* WHAT IS BEING ASKED: Which lines hold the word "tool"? Copy each one.

* RECORDED DATA:

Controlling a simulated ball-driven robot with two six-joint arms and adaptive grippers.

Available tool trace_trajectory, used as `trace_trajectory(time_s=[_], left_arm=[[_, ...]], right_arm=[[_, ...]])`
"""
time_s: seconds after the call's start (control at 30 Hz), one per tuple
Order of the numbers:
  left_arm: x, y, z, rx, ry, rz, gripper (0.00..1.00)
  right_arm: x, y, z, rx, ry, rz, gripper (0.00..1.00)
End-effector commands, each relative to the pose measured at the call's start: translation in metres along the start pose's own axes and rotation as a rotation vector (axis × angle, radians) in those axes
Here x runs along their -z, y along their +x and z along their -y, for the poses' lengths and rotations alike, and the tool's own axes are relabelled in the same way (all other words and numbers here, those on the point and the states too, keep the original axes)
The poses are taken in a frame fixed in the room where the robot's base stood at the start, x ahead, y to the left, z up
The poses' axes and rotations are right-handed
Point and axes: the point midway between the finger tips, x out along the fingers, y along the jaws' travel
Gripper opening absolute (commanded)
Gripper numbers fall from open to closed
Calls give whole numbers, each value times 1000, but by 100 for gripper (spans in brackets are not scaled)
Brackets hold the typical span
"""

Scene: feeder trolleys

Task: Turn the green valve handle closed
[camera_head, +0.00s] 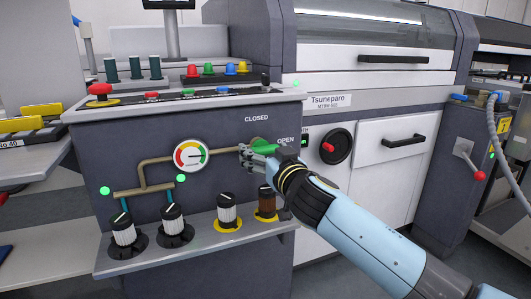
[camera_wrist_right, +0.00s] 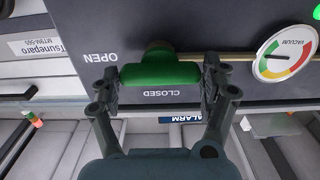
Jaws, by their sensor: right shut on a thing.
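The green valve handle (camera_head: 264,146) sits on the dark front panel, at the right end of a brass pipe. The handle lies roughly level, its right end toward the OPEN label (camera_head: 286,139); the CLOSED label (camera_head: 256,118) is above it. My right gripper (camera_head: 260,153) comes from the lower right and partly hides the handle. In the right wrist view the green handle (camera_wrist_right: 160,74) lies crosswise between the two fingers of my right gripper (camera_wrist_right: 161,82), one at each end, shut on it. My left gripper is not in view.
A round vacuum gauge (camera_head: 191,155) sits left of the valve on the pipe. A black handwheel (camera_head: 337,146) is to the right. Coloured buttons line the console top above.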

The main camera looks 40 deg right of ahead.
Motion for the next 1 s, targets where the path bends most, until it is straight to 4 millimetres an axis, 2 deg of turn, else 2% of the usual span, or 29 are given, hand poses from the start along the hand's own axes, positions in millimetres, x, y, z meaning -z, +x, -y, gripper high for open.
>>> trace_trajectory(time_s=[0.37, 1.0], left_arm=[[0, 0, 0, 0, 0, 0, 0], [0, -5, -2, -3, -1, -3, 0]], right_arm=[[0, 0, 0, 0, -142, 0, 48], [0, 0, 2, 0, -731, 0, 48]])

* ANSWER TO THE PROBLEM:
Available tool trace_trajectory, used as `trace_trajectory(time_s=[_], left_arm=[[_, ...]], right_arm=[[_, ...]])`
Here x runs along their -z, y along their +x and z along their -y, for the poses' lengths and rotations alike, and the tool's own axes are relabelled in the same way (all other words and numbers here, those on the point and the states too, keep the original axes)

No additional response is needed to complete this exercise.